At Caleb University in Lagos, Nigeria, three students are tackling one of agriculture’s oldest and most overlooked problems, determining fruit ripeness.
The trio has developed an AI-powered app that can instantly assess whether a mango is ripe, underripe, or rotten, a breakthrough that could drastically cut post-harvest losses and transform fruit quality assessment in Africa.
Their app, which uses a combination of computer vision and machine learning, works by analyzing images of mangoes to detect subtle visual cues; color gradients, texture patterns, and skin defects, that indicate ripeness levels. In seconds, the software classifies each mango with striking accuracy, providing farmers, traders, and consumers with a digital tool to make smarter decisions.

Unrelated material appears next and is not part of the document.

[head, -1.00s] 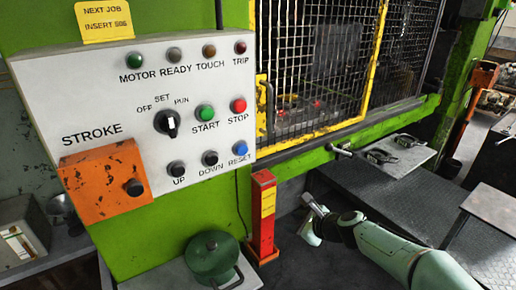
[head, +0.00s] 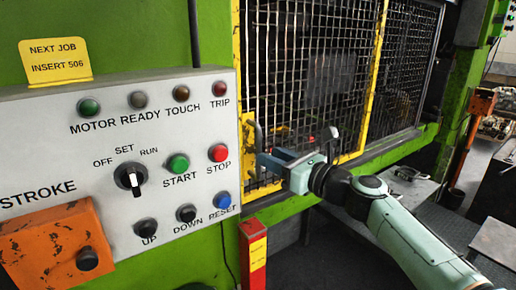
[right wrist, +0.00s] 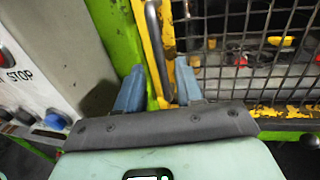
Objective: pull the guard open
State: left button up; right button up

‘This isn’t just about mangoes,’ said Harmony Abayomi, one of the developers during a hackathon at Bell University. ‘It’s about empowering local farmers with technology that’s simple, accessible, and rooted in their everyday challenges.’
Africa loses nearly 30 to 50% of its agricultural produce before it even reaches the market, according to the FAO. For perishable fruits like mangoes, this is even more acute. The lack of standardized, affordable, and fast tools to assess fruit quality means entire harvests can go to waste, a heartbreaking reality for smallholder farmers who depend on seasonal yields.
The students’ solution bridges that gap. By training the AI model on hundreds of annotated mango images across different stages of ripeness, the app becomes smarter with every scan. The result is a robust system that could one day be expanded to other fruits like bananas, avocados, and tomatoes, all of which suffer similar post-harvest challenges in Africa and beyond.